Pull out the lines from the line containing "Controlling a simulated" through the line containing "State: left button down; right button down", both lines included, and copy them exactly.

*Information supplied*.
- - - - - - -

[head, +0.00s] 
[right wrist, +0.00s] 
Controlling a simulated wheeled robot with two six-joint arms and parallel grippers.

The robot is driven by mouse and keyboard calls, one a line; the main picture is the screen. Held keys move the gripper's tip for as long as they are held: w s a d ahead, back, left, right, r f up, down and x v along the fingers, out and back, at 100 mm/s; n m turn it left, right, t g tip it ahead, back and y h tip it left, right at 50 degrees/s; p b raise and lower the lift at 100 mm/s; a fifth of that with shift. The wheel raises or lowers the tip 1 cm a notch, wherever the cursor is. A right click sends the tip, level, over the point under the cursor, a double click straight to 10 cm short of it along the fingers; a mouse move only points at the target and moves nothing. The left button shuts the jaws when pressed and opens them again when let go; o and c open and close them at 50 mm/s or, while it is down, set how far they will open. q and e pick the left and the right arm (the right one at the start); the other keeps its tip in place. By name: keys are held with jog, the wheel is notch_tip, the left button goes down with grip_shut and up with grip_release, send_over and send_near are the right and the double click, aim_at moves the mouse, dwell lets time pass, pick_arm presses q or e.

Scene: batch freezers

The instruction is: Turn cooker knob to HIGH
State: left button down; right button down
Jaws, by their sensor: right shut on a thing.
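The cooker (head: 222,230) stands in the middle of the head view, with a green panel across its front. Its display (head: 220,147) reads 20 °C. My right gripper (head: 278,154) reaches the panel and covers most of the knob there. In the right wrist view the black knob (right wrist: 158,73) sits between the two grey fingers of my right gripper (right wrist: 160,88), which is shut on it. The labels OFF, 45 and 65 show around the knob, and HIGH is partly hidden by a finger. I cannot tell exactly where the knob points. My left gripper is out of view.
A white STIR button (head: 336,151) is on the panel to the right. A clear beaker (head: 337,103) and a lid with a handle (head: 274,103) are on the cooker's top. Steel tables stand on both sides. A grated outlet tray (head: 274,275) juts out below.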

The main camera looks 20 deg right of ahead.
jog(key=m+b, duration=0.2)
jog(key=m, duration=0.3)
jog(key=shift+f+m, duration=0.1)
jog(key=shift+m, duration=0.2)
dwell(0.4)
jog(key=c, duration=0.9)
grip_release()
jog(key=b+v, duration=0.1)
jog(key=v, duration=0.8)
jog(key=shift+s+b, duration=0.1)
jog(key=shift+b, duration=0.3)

- - - - - - -

*Solution below*.
Controlling a simulated wheeled robot with two six-joint arms and parallel grippers.

The robot is driven by mouse and keyboard calls, one a line; the main picture is the screen. Held keys move the gripper's tip for as long as they are held: w s a d ahead, back, left, right, r f up, down and x v along the fingers, out and back, at 100 mm/s; n m turn it left, right, t g tip it ahead, back and y h tip it left, right at 50 degrees/s; p b raise and lower the lift at 100 mm/s; a fifth of that with shift. The wheel raises or lowers the tip 1 cm a notch, wherever the cursor is. A right click sends the tip, level, over the point under the cursor, a double click straight to 10 cm short of it along the fingers; a mouse move only points at the target and moves nothing. The left button shuts the jaws when pressed and opens them again when let go; o and c open and close them at 50 mm/s or, while it is down, set how far they will open. q and e pick the left and the right arm (the right one at the start); the other keeps its tip in place. By name: keys are held with jog, the wheel is notch_tip, the left button goes down with grip_shut and up with grip_release, send_over and send_near are the right and the double click, aim_at moves the mouse, dwell lets time pass, pick_arm presses q or e.

Scene: batch freezers

The instruction is: Turn cooker knob to HIGH
State: left button down; right button down

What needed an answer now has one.